La maitrise du style et de l'émotion est indiscutable. Harry Crews avait tapé fort, et, quand je constate l'effet que peut produire ce livre aujourd'hui, j'imagine aisément la bombe qu'il a dû être en 1969 dans une Amérique encore très puritaine.

Les personnages sont tous atypiques, et l'on pourrait presque les classer en trois catégories : les naïfs, les éclairés fatalistes et ceux en transition. C'est fort, très fort. Chaque trait est poussé à un extrême, qui rend certains passages presque dérangeants, presque impudiques. Fat Man, ses deux cent quatre-vingt kilos et ses cannettes de Metrecal, Jester, et sa carrière de jockey ratée, Miss Dolly et ses projets fous... Tout y est, dans un mélange improbable et harmonieux.

L'ambiance volontairement grotesque donne un côté surréaliste à ce récit, qui permettrait finalement de le transposer à n'importe quelle époque ou dans n'importe quel pays. La caricature est énorme mais ne vise certainement qu'à pointer du doigt les failles d'un système et, au travers de cela, tout simplement les failles de l'homme, un peu comme pour en souligner l'humanité. Alors oui, quelque fois, c'en est presque trop, mais le résultat est homogène et particulièrement efficace.

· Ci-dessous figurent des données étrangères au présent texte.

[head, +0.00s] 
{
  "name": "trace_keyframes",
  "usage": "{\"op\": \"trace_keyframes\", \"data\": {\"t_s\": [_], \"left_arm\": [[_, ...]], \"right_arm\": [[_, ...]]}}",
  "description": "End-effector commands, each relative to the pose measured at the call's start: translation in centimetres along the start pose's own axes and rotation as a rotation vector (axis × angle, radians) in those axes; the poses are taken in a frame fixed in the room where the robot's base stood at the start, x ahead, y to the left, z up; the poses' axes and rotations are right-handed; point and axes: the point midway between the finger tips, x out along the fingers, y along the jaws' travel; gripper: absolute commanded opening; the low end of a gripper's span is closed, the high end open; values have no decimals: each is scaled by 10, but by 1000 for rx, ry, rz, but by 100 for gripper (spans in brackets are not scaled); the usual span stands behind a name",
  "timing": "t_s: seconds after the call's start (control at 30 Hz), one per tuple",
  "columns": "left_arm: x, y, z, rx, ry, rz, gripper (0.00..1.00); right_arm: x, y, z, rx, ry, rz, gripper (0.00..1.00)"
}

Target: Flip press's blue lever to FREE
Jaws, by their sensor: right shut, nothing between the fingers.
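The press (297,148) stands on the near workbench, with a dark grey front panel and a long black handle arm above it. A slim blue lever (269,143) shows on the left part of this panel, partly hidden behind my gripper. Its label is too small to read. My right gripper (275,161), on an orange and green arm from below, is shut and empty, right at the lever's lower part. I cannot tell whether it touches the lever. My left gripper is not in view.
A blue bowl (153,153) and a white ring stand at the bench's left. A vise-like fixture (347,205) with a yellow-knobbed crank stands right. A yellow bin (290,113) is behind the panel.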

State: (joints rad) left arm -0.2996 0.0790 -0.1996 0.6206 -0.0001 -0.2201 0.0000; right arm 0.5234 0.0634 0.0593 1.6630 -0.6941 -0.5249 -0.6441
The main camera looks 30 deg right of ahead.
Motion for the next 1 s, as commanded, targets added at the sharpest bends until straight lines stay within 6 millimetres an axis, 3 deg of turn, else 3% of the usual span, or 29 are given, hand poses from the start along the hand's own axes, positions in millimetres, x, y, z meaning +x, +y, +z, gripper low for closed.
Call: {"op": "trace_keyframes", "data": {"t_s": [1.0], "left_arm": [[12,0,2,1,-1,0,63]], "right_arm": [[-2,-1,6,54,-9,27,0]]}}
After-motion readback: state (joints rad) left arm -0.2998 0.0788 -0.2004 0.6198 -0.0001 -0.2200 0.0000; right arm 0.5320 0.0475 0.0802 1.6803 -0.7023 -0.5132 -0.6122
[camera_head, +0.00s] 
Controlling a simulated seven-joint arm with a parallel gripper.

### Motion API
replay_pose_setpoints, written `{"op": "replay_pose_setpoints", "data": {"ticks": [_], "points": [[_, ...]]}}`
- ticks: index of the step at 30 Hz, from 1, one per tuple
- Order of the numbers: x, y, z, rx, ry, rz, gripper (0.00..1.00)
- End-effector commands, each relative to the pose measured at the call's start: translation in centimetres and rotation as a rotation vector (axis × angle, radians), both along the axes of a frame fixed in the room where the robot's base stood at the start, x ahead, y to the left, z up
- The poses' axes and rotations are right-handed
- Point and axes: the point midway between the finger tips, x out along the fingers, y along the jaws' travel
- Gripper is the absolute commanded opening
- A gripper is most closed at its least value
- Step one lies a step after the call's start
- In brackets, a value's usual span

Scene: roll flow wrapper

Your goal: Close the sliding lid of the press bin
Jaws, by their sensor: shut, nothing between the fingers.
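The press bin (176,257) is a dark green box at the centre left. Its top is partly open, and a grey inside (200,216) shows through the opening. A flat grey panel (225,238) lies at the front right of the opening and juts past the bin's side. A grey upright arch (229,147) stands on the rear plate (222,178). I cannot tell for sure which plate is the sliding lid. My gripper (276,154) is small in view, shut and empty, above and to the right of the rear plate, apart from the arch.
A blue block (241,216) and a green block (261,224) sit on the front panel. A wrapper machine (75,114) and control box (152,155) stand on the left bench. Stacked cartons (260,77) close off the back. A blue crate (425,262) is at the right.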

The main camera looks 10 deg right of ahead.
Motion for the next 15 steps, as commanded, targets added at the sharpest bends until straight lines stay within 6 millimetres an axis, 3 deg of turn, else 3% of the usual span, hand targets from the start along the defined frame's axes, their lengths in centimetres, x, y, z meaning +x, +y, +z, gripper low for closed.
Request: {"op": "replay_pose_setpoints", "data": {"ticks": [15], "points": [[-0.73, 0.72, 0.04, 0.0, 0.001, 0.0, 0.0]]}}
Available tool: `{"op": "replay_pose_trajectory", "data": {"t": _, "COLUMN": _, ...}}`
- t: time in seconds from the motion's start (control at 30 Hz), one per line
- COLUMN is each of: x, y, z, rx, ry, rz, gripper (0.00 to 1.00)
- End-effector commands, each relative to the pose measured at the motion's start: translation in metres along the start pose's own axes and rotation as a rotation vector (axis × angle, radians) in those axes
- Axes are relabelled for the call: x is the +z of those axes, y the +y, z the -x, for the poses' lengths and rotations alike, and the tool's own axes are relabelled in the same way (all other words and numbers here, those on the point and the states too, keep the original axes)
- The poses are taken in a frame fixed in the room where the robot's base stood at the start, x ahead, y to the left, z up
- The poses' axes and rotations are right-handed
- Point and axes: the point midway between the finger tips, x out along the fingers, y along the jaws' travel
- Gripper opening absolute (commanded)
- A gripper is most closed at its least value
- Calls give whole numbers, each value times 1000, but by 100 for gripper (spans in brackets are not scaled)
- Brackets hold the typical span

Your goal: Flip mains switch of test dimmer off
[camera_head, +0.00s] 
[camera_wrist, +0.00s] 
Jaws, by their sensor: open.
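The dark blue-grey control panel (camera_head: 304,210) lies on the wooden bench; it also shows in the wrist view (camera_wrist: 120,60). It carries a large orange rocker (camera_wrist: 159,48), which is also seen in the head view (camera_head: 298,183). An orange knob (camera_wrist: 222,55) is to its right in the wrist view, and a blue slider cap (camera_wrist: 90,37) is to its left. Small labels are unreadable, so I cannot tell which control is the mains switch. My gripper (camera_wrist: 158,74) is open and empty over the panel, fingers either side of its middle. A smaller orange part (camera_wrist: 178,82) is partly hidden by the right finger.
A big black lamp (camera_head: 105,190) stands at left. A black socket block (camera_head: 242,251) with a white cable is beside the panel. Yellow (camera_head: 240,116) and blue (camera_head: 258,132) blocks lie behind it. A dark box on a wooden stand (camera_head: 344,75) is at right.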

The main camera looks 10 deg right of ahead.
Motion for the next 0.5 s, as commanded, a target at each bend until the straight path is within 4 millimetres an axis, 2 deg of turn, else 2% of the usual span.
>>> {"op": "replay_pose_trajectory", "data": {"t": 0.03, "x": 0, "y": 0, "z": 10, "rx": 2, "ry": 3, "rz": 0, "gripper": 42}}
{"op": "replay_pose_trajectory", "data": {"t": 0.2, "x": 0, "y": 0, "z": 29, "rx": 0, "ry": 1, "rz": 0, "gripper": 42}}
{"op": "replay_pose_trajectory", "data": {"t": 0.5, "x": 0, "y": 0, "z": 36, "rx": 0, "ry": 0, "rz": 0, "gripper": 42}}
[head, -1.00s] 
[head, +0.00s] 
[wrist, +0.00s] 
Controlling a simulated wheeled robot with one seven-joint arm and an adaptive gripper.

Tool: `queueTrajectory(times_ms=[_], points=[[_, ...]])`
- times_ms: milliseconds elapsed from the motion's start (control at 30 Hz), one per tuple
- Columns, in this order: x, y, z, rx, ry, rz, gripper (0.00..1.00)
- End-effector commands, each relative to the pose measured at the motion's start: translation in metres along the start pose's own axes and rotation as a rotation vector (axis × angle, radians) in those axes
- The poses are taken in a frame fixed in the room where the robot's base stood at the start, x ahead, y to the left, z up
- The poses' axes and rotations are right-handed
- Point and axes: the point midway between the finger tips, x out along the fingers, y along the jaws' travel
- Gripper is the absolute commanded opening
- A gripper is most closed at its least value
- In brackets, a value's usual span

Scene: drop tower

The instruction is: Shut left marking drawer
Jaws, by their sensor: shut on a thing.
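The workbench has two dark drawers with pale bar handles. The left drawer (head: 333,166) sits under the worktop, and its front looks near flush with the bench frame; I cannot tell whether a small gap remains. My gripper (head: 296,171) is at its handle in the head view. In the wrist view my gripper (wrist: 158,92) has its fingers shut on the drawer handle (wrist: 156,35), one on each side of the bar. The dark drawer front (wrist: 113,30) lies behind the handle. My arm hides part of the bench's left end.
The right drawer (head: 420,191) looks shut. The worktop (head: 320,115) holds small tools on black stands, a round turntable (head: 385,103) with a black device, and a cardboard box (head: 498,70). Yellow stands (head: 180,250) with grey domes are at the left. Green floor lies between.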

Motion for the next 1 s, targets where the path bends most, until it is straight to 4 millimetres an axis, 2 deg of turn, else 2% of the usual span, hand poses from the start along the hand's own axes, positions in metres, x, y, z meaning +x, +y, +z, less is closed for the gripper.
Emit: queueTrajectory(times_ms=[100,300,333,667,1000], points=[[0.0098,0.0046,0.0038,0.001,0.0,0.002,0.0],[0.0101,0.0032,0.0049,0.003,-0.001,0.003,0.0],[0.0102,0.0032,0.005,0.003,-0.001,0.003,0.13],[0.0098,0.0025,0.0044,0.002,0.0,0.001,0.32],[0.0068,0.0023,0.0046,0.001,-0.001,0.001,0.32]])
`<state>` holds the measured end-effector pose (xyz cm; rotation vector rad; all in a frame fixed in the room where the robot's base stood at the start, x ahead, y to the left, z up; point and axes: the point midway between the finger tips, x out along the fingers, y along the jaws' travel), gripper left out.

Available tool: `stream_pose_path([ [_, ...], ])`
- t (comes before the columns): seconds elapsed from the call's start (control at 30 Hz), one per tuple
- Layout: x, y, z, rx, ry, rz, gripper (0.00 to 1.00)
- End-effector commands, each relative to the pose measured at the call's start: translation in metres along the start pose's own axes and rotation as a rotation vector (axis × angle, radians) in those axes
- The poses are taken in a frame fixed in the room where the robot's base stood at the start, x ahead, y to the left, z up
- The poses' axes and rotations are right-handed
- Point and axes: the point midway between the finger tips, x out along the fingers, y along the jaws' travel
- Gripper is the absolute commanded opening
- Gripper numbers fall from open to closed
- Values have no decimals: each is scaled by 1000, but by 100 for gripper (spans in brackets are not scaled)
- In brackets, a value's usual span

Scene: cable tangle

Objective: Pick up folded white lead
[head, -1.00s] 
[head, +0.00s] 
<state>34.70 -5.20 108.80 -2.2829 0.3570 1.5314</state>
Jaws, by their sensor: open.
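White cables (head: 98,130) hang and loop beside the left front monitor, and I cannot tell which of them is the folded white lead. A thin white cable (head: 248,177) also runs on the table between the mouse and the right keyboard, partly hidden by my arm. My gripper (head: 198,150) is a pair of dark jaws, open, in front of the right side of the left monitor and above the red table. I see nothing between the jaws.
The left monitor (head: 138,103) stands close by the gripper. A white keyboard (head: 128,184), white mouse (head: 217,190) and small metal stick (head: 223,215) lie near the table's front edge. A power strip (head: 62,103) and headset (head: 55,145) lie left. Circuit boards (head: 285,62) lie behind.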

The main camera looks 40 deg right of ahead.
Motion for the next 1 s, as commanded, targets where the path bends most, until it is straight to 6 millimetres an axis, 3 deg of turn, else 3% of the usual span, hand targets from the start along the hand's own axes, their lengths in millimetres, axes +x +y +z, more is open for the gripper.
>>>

Attention à la scène finale, dantesque s'il en est, que je vous conseille de prendre au énième degré...

Si je suis bluffée par le talent et la simplicité avec laquelle l'auteur a "accompli" cette œuvre, j'ai pour autant du mal à qualifier cette œuvre de coup de cœur, tant il me reste une sensation de malaise, de mélancolie au moment de fermer ce livre. Le but est atteint, mais je ne suis pas sûre que ce fut le mien à l'instant où j'ai commencé ma lecture.